This week, I submitted my PhD thesis, exactly two years and eleven months from the date
I started. During the final weeks and months of writing up, I’ve been reflecting on the whole process and the strategies that have helped me to submit within that elusive three-year time frame. I think it boils down to four key pieces of advice.
1. Begin with the end in mind.
Three years can seem long a long way off when you first start your PhD. It’s really not. Set a date from the very beginning for completing each chapter, submitting your first draft and final submission. Aim to submit before the final deadline and allow far more time than you think will be necessary at each stage. Work your way back from here, charting the steps you need to take in order to meet these long-term goals.
2. Set regular and realistic targets and deadlines.
Have two timetables on the go at all times: a long-term plan, with major goals for each year of study, and short-term targets and deadlines, which fit in to your ‘big picture’. Don’t get too attached, though, as adjustments will need to be made as you go along. At first you may have unrealistic perceptions of how long things take or how much you can do. If you want to stay on track you’ll have to learn to adjust and rework accordingly. Pay attention to how long it takes to complete tasks such as writing an abstract, article or chapter, reading a paper or creating a diagram. This will help you to set more realistic targets for yourself as you progress in your studies.
3. Write often.
You don’t want to spend your final year learning how to write in an appropriate style. Start writing early, however sketchy or uncertain your work may seem. Share it with your supervisor(s). This will help you to find your academic ‘voice’ and to iron out any problems with your style or referencing, for example. Your early notes are also likely to prove very useful later on, and will help you to chart the development of your research. So make sure you keep and date everything you do.
4. Don’t take on too many other responsibilities.
By this I do not mean that you should spend all day, every day on your PhD. Do not do this, your health will suffer.
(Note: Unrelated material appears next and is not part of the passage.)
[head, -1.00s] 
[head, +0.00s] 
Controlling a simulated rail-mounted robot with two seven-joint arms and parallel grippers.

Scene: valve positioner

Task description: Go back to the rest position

But if you’re working a significant number of hours a week to support yourself, and/or have other responsibilities that take a lot of time out of your working week, it may not be realistic for you to submit in three years. And that’s ok. Set yourself a more realistic deadline; study part-time if you need to. Your health and well-being are the most important things you have, don’t risk them by asking too much of yourself. I’ve also written about the importance of being kind to yourself here.
It’s really as simple as that. Bear in mind, though, that research can be a messy endeavour and you may come across many hurdles along the way. Personal circumstances can change and you may have significant, unavoidable delays with things like data collection, ethical approval and analysis. Relationships with supervisors or significant others involved in your study are not always smooth and this could hamper your progress too. I speak from the fortunate position of having a fantastic working relationship with my supervisor and no major hiccups along the way, but not everyone has this experience. If you hit problems, be ready to adjust and shift your expectations. Above all, be kind to yourself and flexible when necessary. You will get there in the end!